Copy every line from the records below that holds the word "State".

┄┄┄┄┄┄┄┄┄┄┄┄┄┄┄┄┄┄┄┄

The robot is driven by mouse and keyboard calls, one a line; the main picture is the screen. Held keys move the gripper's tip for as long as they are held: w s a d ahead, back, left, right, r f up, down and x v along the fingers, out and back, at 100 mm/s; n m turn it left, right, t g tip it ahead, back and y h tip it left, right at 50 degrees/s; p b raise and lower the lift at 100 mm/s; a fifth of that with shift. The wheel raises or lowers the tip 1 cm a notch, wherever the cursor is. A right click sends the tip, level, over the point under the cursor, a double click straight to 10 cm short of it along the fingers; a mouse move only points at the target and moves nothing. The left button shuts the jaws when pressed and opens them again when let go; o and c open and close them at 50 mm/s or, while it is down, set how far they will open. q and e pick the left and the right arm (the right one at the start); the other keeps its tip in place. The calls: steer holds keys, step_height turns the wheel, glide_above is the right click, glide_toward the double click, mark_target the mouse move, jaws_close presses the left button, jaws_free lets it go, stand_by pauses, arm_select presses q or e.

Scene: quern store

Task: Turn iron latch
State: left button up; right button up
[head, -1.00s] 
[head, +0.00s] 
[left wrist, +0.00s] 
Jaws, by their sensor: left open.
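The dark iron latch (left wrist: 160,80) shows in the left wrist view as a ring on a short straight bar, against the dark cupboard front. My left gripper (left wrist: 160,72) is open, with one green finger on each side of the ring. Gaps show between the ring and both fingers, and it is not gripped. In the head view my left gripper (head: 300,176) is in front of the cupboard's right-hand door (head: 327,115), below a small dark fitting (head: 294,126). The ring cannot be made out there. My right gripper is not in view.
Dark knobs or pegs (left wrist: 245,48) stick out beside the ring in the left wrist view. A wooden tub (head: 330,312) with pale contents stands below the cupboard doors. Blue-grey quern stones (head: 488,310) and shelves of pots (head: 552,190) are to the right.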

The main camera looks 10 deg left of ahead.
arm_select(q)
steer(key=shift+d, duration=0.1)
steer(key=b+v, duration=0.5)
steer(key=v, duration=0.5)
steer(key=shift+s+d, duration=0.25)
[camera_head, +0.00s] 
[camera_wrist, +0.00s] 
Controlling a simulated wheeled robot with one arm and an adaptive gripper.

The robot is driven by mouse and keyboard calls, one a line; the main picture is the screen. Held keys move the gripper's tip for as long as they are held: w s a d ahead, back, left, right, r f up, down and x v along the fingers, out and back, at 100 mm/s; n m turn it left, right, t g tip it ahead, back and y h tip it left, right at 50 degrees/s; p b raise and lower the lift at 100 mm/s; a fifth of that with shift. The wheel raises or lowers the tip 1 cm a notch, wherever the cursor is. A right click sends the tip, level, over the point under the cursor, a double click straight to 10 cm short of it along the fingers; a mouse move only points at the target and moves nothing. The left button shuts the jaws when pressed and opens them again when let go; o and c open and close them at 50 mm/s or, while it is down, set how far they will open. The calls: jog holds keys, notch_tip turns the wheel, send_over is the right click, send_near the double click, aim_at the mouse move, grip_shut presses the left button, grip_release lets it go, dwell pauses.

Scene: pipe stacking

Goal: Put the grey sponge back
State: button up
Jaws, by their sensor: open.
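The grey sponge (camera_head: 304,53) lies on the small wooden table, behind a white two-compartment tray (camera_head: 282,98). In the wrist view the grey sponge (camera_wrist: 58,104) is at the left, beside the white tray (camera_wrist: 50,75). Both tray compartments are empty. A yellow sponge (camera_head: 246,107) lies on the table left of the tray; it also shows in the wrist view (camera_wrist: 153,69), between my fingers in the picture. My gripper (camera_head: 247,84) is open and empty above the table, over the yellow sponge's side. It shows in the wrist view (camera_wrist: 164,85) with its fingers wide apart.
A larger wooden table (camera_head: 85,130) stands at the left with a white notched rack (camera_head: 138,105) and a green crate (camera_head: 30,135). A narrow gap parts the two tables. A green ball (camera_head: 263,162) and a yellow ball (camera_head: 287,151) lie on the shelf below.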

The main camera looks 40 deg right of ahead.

┄┄┄┄┄┄┄┄┄┄┄┄┄┄┄┄┄┄┄┄

- ANSWER TO THE EXERCISE -
State: left button up; right button up
State: button up

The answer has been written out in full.